Remember that awk structure consists of multiple condition { statement }
pairs, so you can sometimes express your requirements more elegantly than using an if..else
. (Not saying that this is the case here - this is a simple enough awk script that it probably doesn't matter, unless you're a purist. :] )
Also, beware of testing for values the way you've done in the condition in your if
in the question. Note that a[$1]
both tests whether the value at that array index is non-zero and causes the index to exist with a null value if it didn't previously exist. If you want to check for index existence, use $1 in a
.
Update based on a comment on your question...

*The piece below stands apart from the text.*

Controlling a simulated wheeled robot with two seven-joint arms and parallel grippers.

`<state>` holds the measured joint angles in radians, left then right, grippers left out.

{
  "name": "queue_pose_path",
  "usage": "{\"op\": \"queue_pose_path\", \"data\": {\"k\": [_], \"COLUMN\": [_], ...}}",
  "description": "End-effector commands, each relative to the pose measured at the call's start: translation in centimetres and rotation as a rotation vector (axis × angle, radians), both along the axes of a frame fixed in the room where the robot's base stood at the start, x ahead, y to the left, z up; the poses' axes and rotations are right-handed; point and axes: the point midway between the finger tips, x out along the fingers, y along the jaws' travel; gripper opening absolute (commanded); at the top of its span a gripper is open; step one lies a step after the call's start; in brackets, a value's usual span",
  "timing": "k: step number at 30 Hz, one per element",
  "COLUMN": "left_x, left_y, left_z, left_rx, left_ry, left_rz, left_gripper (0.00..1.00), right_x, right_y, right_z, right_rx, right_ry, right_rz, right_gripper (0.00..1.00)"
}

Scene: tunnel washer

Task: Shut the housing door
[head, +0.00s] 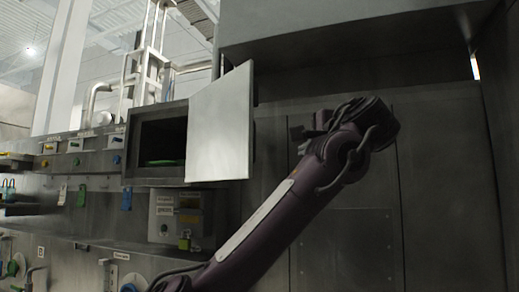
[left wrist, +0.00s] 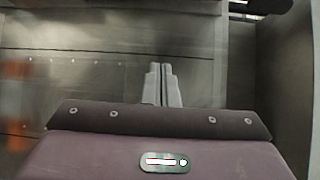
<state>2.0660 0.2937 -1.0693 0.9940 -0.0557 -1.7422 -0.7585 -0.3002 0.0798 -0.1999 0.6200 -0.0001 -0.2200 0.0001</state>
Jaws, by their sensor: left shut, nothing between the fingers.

If you want to subtract the last from the first entry, ignoring the ones in between, then you need to keep a record of both your firsts and your lasts. Something like this might suffice.
awk '
!($1 in a){a[$1]=$2;next}
{b[$1]=$2}
END {for(i in b)if(i in a)print i,a[i]-b[i]}
' input.txt
Note that as Ed mentioned, this produces output in random order. If you want the output ordered, you'll need an additional array to track of the order. For example, this will use order that items are first seen:
awk '
!($1 in a) {
a[$1]=$2;
o[++n]=$1;
next
}
{
b[$1]=$2
}
END {
for (n=1;n<=length(o);n++)
print o[n],a[o[n]]-b[o[n]]
}
' i
Note that the length()
function being used to determine the number of elements in an array is not universal amongst dialects of awk, but it does work in both gawk and one-true-awk (used in FreeBSD and others).
Upvotes: 2
Reputation: 203229
Given the sample input you provided, all you need is:
$ awk '$1 in a{print $1, a[$1]-$2} {a[$1]=$2}' file
100A 1000
100B 50
100C 500
If that's not all you need then provide more truly representative sample input/output that includes the cases where that's not good enough.
Upvotes: 1
Reputation: 37394
In awk. Using conditional operator for value placing/subtraction to keep it tight:
$ awk '{ a[$1]+=($1 in a?-$2:$2) } END{ for(i in a)print i, a[i] }' file
100A 1000
100B 50
100C 500
Explained:
{
a[$1]+=($1 in a?-$2:$2) # if $1 in a already, subtract from it
# otherwise add value to it
}
END {
for(i in a) # go thru all a
print i, a[i] # and print keys and values
}
Upvotes: 1
Reputation: 14949
You can use this awk
:
awk 'a[$1]{a[$1]=a[$1]-$2; next} {a[$1]=$2} END{for(v in a){print v, a[v]}}' file
Upvotes: 0
Reputation: 195039
This awk one-liner does the job:
awk '{if($1 in a)a[$1]=a[$1]-$2;else a[$1]=$2}
END{for(x in a) print x, a[x]}' file
Upvotes: 1